Residents of cities in developing countries risk plunging further into poverty by 2030 if urban leaders do not take advantage of global pools of capital to finance urban resilience, according to a report by the World Bank and the Global Facility for Disaster Reduction and Recovery (GFDRR).

The report has been released ahead of the United Nations (UN)’s Habitat III conference in Quito Ecuador, which will take place from 17 until 20 October. It estimates 77 million people will face extreme poverty if the infrastructure needed to withstand the impact of climate change does not receive adequate financing. This sits in contrast to the more than US$100 trillion of institutional capital in pension and sovereign wealth funds that has yet to be used to close the gap.

“We’re approaching a tipping point for the safety of cities all over the world,” said Ede Ijjasz-Vasquez, Senior Director for the World Bank’s social, urban, rural and resilience global practice. “We need to invest today in resilience measures that will help secure a safe and prosperous future for our cities and the people who live in them.”

Top of the UN’s 15-year agenda, which encompasses 17 Sustainable Development Goals (SDGs), is its aim to “eliminate extreme poverty” by 2030. The World Bank and GFDRR however argue that government funding on its own won’t be enough to achieve this.

According to Valerie Santos, Senior Urban specialist at the World Bank and co-author of the report: “It will take a significant amount of funding to prevent cities from flipping over the edge.”

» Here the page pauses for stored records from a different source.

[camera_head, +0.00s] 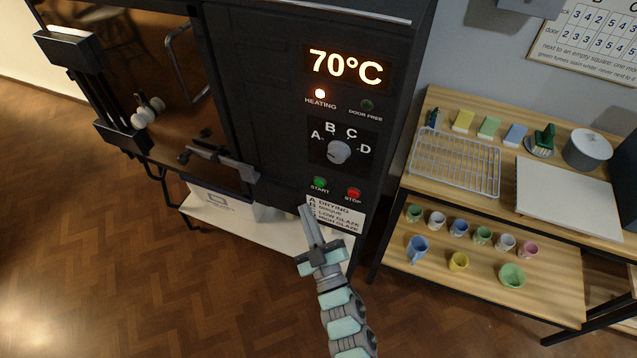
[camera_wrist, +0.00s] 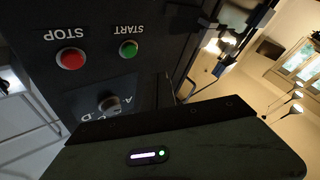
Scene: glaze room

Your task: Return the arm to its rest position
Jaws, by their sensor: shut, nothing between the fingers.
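My gripper (camera_head: 307,216) is in front of the lower part of the dark kiln's control panel in the head view, just below the green START button (camera_head: 320,183). Its fingers are shut together with nothing between them. The red STOP button (camera_head: 354,194) is to the right of START. The wrist view shows the START button (camera_wrist: 129,48), the STOP button (camera_wrist: 70,58) and the knob (camera_wrist: 109,102) upside down, close to the wrist. I cannot tell whether the fingertips touch the panel.
The display (camera_head: 346,67) reads 70°C and the HEATING lamp (camera_head: 320,94) glows. The knob (camera_head: 339,152) sits among letters A to D. At right, a shelf unit (camera_head: 455,189) holds a wire rack (camera_head: 455,163), a white board (camera_head: 567,197) and several cups. Open wooden floor (camera_head: 150,290) lies at lower left.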

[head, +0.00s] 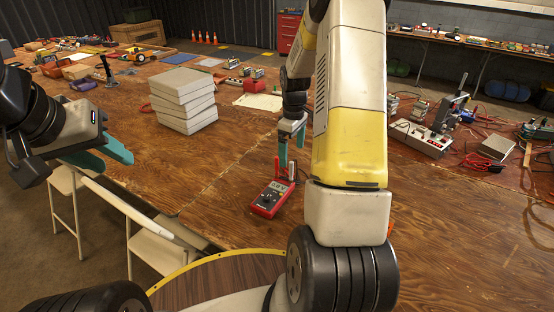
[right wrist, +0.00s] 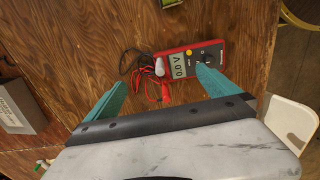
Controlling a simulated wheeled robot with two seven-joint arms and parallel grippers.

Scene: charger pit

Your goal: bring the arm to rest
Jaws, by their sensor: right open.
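My right arm (head: 348,110) reaches down over the table in the head view. Its gripper (head: 290,150) is just behind a red multimeter (head: 271,198), with teal fingers pointing down. In the right wrist view the gripper (right wrist: 160,92) is open, with nothing between its fingers. The multimeter (right wrist: 184,66) lies beyond the fingertips there, its display reading about 0.0 V, with red and black leads beside it. I cannot tell whether a finger touches it. My left gripper (head: 118,150) hangs at the left of the head view, teal fingers apart and empty.
The wooden table (head: 240,215) has free room at its middle. A stack of pale slabs (head: 184,98) stands at left of centre. Cables and a grey device (head: 421,137) crowd the right side. White folding chairs (head: 160,250) stand by the near left edge.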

Cities that continue to be affected by natural disasters meanwhile could pay up to US$314 billion each year before 2030, based on the current annual impact of around US$250 billion per year. The reports estimates a total of US$4.5 trillion a year is needed to invest in infrastructure for cities to boost resilience, in addition to which a premium of 9 to 27 percent will likely ensure that infrastructure succeeds in lowering carbon emissions.

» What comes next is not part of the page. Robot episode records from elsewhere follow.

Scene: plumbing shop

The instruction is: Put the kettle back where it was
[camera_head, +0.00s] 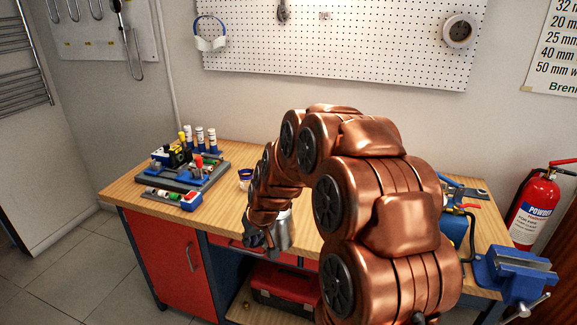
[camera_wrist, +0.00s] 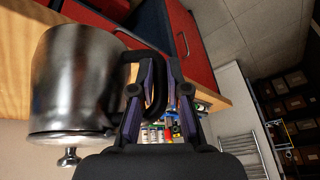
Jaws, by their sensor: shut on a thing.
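The kettle is a shiny metal pot with a black handle. In the wrist view the kettle (camera_wrist: 80,85) fills the left side, its lid and knob toward the bottom of the picture. My gripper (camera_wrist: 158,78) is shut on the black handle. In the head view my gripper (camera_head: 260,238) is at the front edge of the workbench, left of the rest of my arm. The kettle (camera_head: 284,231) shows there only in part, behind my wrist. I cannot tell whether its base touches the bench.
The wooden workbench (camera_head: 345,250) has bare top around the kettle. A grey tray of parts (camera_head: 190,178) stands at the left, with a small blue-and-white tub (camera_head: 245,178) beside it. A blue vise (camera_head: 515,270) is at the right end. A red toolbox (camera_head: 285,285) sits below.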

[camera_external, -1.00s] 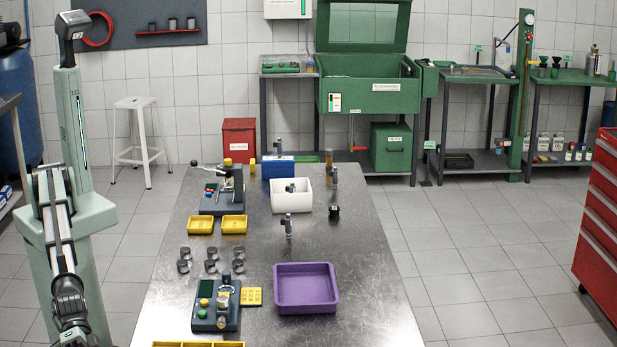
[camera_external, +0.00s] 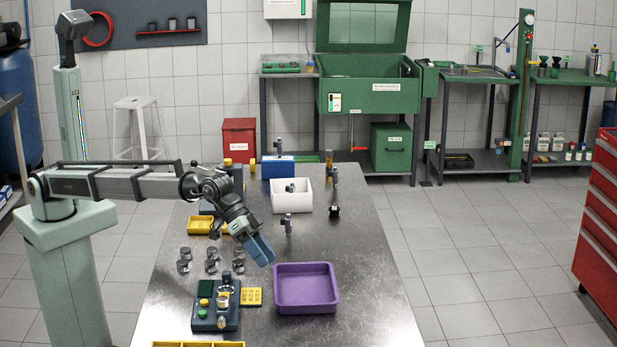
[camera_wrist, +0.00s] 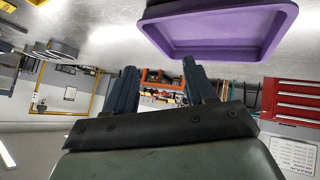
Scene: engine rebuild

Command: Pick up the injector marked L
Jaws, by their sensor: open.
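Several grey injectors show in the external view, their marks too small to read. One injector (camera_external: 288,225) stands upright on the bare table. Another injector (camera_external: 291,187) is at the white box (camera_external: 292,205). One injector (camera_external: 279,145) is upright at the blue block (camera_external: 278,168). One more injector (camera_external: 334,178) stands above a black base at the right. My gripper (camera_external: 265,252) is open and empty, tilted downward above the table, left of and nearer than the free-standing injector. In the wrist view its two fingers (camera_wrist: 160,75) are apart, with no injector visible.
The purple tray (camera_external: 306,308) lies just to the right of and nearer than my gripper. Dark metal cups (camera_external: 184,266), a small device (camera_external: 216,317) with buttons and yellow trays (camera_external: 200,225) occupy the table's left side. The table's right side is bare.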

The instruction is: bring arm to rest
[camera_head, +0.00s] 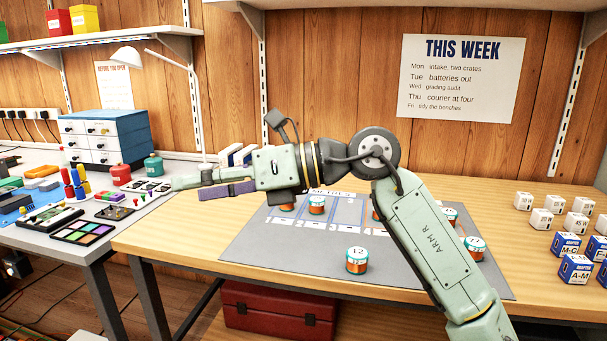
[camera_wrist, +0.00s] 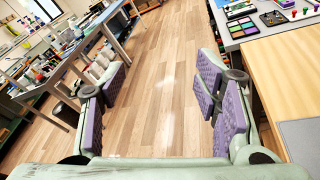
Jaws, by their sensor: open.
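My arm (camera_head: 430,235) reaches up over the wooden table and bends left at its elbow. My gripper (camera_head: 190,187) points left, above the gap between the table and the grey bench. In the wrist view my gripper (camera_wrist: 165,100) is open, its purple pads wide apart, with only floor between them. It holds nothing. Several orange jars with white-green lids stand on a grey mat (camera_head: 255,252) on the table. One jar (camera_head: 357,261) marked 12 stands near the front of the mat. My arm hides part of the mat and some jars.
White boxes (camera_head: 541,219) and blue boxes (camera_head: 565,246) stand at the table's right. A bench (camera_head: 95,232) with phone parts, a lamp (camera_head: 193,85) and a blue drawer cabinet (camera_head: 105,135) is at the left. A red toolbox (camera_head: 275,312) sits under the table. Open floor (camera_wrist: 160,85) lies beneath my gripper.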

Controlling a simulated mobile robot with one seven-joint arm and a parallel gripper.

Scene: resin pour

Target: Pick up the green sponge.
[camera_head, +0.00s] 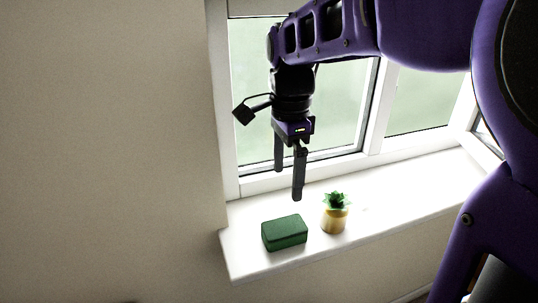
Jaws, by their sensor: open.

Commenting on the World Bank’s response to tackle the problem of resilience in fragile cities, Sameh Wahba, Global Director of Urban Development at the World Bank, told Cities Today: “Some of the instruments we are working with include guarantees, partial guarantees and credit enhancement instruments. There’s also a new facility the IFC has just introduced that makes a first loss portion on infrastructure projects to reduce the risk for private investors and insurers entering into those investments.”